Ceux qui se réserveront les premières places, les titres et les fonctions éminentes, laissant les femmes à la cuisine et aux tâches ménagères, si possible voilées, ne sont pas là tôt ce matin. Peut-être qu’ils dorment encore ? Elles se sont levées avant l’aube. Elles sont allées acheter les aromates et le matériel nécessaire pour la toilette mortuaire. Suivons-les sur le chemin du tombeau. Elles aussi elles discutent entre elles : « Qui va rouler pour nous la pierre de devant le tombeau ? » Elles savent qu’elles vont devoir affronter une difficulté très grande, un obstacle énorme. Elles connaissent les limites de leurs forces : elles vont avoir besoin d’aide pour déplacer cette montagne. Elles savent cela et pourtant, elles ne renoncent pas. Elles y vont quand même. Elles vont affronter la difficulté sans fuir, sans nier la réalité. Certainement déçues, oui, sans aucun doute, mais elles assument. Elles savent que le seul moyen de faire face à la mort de celui qu’on a aimé, c’est d’accomplir les rites du deuil. Le sens du devoir pour accomplir ce qui doit être accompli malgré toutes les difficultés. La capacité à affronter les obstacles, à les regarder en face sans les nier. La conscience de ses limites pour savoir demander de l’aide quand la tâche est trop lourde.

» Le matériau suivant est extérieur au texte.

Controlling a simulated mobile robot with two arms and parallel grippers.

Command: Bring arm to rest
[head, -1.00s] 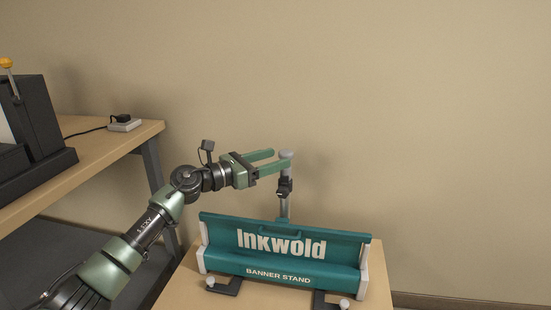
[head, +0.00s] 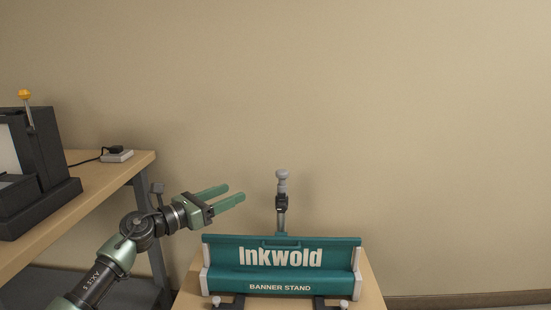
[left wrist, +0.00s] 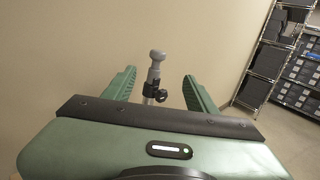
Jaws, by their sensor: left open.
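My left gripper (head: 226,195) is open and empty, its two green fingers spread apart and pointing right. It is in the air to the left of the grey pole (head: 282,186) of the teal banner stand (head: 281,266), with a gap between fingertips and pole in the head view. In the left wrist view the pole (left wrist: 155,75) shows beyond the gripper (left wrist: 158,85), between its fingers. The stand sits on a small wooden table (head: 190,287). My right gripper is in neither view.
A wooden bench (head: 95,180) at the left bears a dark machine with an orange-knobbed lever (head: 27,108) and a small grey box with a cable (head: 117,156). Shelving (left wrist: 270,60) with dark bins stands far right in the wrist view. The wall right of the stand is bare.

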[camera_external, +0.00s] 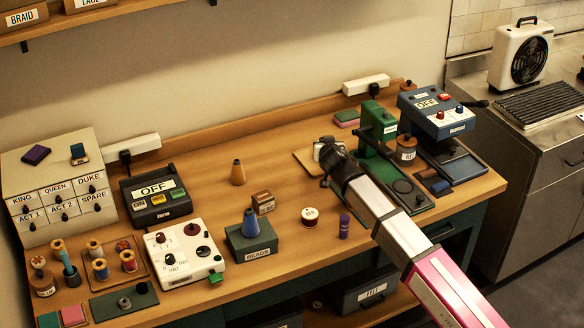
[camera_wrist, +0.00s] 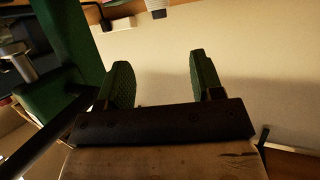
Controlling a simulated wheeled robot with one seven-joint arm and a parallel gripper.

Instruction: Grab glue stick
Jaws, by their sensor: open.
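A small upright purple cylinder (camera_external: 344,226), which looks like the glue stick, stands near the table's front edge in the external view. No label on it can be read. My gripper (camera_external: 325,165) is above the back middle of the table, up and left of the purple cylinder and well apart from it. In the wrist view my gripper (camera_wrist: 160,60) shows two green fingers spread apart with nothing between them. The purple cylinder does not show in the wrist view.
A green press (camera_external: 380,130) stands right beside my gripper and fills the wrist view's left side (camera_wrist: 75,50). My forearm passes right of the cylinder.

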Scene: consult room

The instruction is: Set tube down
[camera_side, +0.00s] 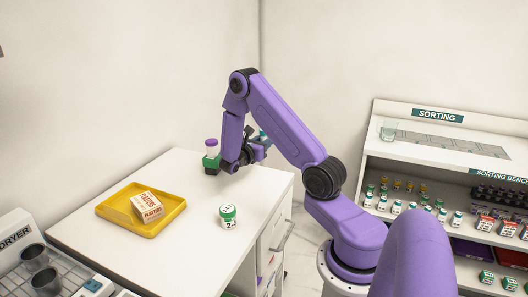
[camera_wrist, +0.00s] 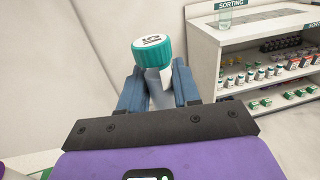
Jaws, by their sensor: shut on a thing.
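My gripper (camera_wrist: 157,85) is shut on a tube (camera_wrist: 153,48) with a ribbed teal cap and a white label. The cap has dark marks on its top and stands above the blue fingers in the wrist view. In the side view, my gripper (camera_side: 262,146) is above the back right part of the white table (camera_side: 190,222). The tube shows there only as a small teal piece (camera_side: 263,134), partly hidden by the gripper and arm.
A green and black holder (camera_side: 211,164) with a purple-topped item stands left of my gripper. A yellow tray (camera_side: 118,211) holds a plasters box (camera_side: 147,206). A sorting shelf (camera_side: 440,150) is at right.

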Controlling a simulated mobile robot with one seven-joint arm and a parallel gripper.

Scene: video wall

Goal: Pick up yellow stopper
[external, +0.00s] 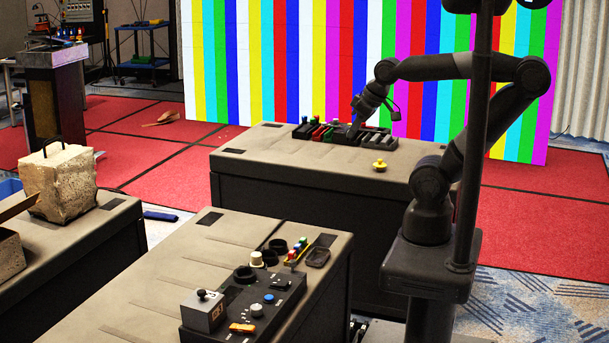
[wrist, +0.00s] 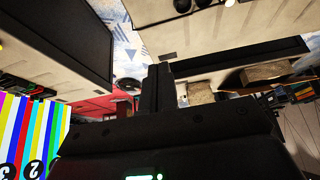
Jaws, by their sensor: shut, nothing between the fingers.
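The yellow stopper (external: 379,165) stands on the beige top of the far table (external: 260,157), near its front right part. It is small, with a knob on a wider base. My gripper (external: 353,132) is above the black tray at the back of that table, left of and behind the stopper, and apart from it. In the wrist view my gripper (wrist: 160,72) shows its two fingers together with nothing between them.
A black tray (external: 376,141) with several colored pieces lies along the far table's back edge. A black control box (external: 245,310) and small parts sit on the near table. A stone block (external: 60,182) stands on the left table. The far table's front left is clear.

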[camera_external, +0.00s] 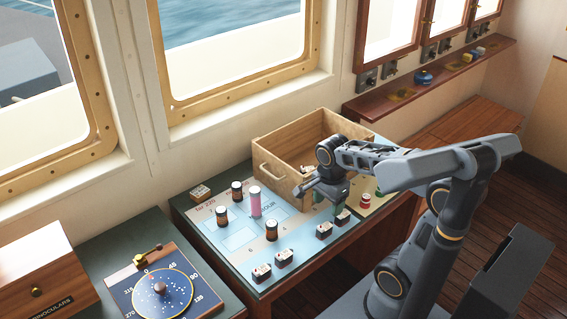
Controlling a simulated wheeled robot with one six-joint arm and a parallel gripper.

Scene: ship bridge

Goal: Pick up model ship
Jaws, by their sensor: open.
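My gripper (320,197) hangs over the right part of the chart table (181,208), just in front of the open wooden crate (273,183). It is open, with no object clearly between its fingers. Several small dark blocks with pale tops stand along the front edge of the chart, among them one at the near left (262,273) and one below my gripper (324,230). I cannot tell at this size which piece is the model ship. A small green piece (339,210) shows just under the gripper, partly hidden by it. Something small and unclear lies inside the crate.
Dark cylinders (222,216) and a pink cylinder (255,201) stand on the chart. A red piece (365,201) is right of my gripper. A compass board (160,287) and binoculars box (37,276) are at left. A wall shelf (437,80) holds small items.

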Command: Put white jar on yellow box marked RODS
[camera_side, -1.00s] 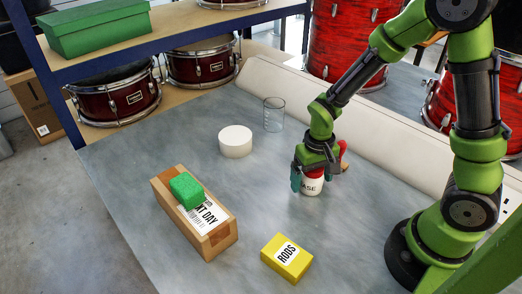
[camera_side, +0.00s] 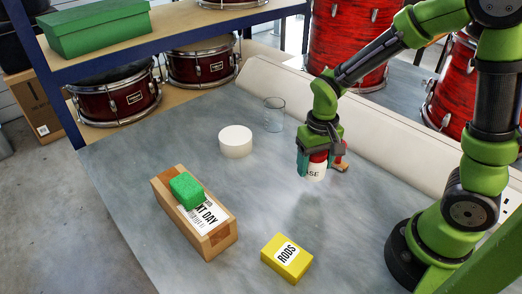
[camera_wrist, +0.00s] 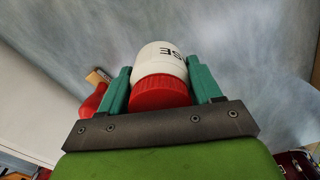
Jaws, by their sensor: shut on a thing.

Et pourtant… Les choses ne se passent pas du tout comme elles auraient dû se passer. Au moment où elles lèvent les yeux pour regarder leur problème en face. Elles se rendent compte que le problème a déjà été réglé avant même qu’elles n’arrivent sur place : La pierre a déjà été roulée ! Par qui ? Rien n’est dit. Nul ne sait en réalité. Et Marc ajoute : et pourtant c’était une pierre énorme… Ce n’est pas pour les rassurer. On sent l’inquiétude monter mais elles ne reculent pas.
Elles entrent dans le tombeau et nous les suivons, juste derrière elles. Nous regardons ce qu’elles regardent, nous ressentons ce qu’elles ressentent. La scène que Marc nous raconte est très réaliste : rien de merveilleux, pas de sensationnel, pas de commentaire… juste une sourde inquiétude qui monte devant ce que personne ne peut comprendre, une angoisse qui monte en nous devant ce qui n’est pas prévu et qui bouscule ce qu’on croit savoir.
Les yeux mettent un peu de temps à s’habituer à la pénombre à la recherche du corps de Jésus. Elles regardent à gauche, elles regardent à droite… et tout à coup elles se rendent compte qu’il y a quelqu’un assis là à droite. C’est un jeune homme (pas un ange) entièrement drapé de blanc. Et là elles hurlent de peur. La Bible parle de frayeur, d’épouvante. Un peu comme dans les films d’horreur quand la caméra suit au plus près le héros dans le noir avec une simple lampe torche et que d’un coup quelqu’un arrive par la droite. On ne peut pas s’empêcher de sursauter, de pousser un cri de terreur.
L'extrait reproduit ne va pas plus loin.